The power cable of claim 2, wherein the deformed circular shape comprises a curved trapezoidal shape, an oval shape, or a semicircular shape.
The power cable of any one of claims 1 to 3, wherein the plurality of wires included in each of the plurality of conductor layers (11, 12) are united or stranded by being twisted in the same direction.
The power cable of any one of claims 1 to 4, wherein, if the stranded conductor (10) is an aluminum 1000 series conductor with a nominal cross sectional area of 185 SQ, a maximum load measured when the power cable is bent according to clause 2.4.24 of the standard HD 605 S2 is 1,500 N or less.
The power cable of any one of claims 1 to 5, wherein the insulating layer (30) comprises polypropylene as a base resin.
The power cable of any one of claims 1 to 6, wherein the insulating layer (30) comprises a non-cross-linked thermoplastic resin in which a polypropylene resin A and a heterophasic resin B are blended at a weight ratio (A:B) of 3:7 to 6:4, wherein, in the heterophasic resin B, a propylene copolymer is dispersed in a polypropylene matrix.
The power cable of claim 7, wherein the polypropylene resin A is a random propylene-ethylene copolymer containing an ethylene monomer in an amount of 1 to 5% by weight, based on the total weight of monomers, and
the polypropylene matrix included in the heterophasic resin B is a propylene homopolymer.

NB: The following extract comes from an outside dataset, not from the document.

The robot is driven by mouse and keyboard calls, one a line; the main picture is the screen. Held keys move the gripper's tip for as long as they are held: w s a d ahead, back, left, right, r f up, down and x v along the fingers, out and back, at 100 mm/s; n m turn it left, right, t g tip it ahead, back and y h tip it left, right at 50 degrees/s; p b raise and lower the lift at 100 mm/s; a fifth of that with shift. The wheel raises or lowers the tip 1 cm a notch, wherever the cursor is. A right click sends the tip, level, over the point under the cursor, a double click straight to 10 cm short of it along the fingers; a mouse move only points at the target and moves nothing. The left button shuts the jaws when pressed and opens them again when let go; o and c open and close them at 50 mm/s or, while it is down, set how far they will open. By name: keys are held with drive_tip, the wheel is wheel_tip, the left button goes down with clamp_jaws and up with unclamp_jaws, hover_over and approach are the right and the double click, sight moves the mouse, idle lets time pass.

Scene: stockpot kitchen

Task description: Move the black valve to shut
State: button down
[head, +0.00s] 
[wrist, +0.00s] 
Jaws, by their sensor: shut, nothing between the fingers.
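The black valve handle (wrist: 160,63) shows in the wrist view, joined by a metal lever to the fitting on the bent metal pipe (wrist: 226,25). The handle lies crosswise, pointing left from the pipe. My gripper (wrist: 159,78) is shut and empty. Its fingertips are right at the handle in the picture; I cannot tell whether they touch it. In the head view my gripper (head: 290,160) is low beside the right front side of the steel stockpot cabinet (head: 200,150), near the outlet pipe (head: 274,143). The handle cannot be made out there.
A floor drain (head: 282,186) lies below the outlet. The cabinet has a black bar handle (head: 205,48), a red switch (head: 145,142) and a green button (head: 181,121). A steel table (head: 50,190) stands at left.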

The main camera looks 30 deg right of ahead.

The power cable of claim 7, wherein the propylene copolymer included in the heterophasic resin B is a propylene-ethylene rubber (PER) particle containing an ethylene monomer in an amount of 20 to 50% by weight, based on the total weight of monomers, and having a particle size of 1 µm or less.
The power cable of claim 9, wherein the content of the propylene copolymer is 60 to 80% by weight, based on the total weight of the heterophasic resin B.
The power cable of claim 7, wherein the non-cross-linked thermoplastic resin has a melting point Tm of 150 to 160 °C and a melting enthalpy of 30 to 80 J/g, the melting point Tm and the melting enthalpy being measured by a differential scanning calorimeter (DSC).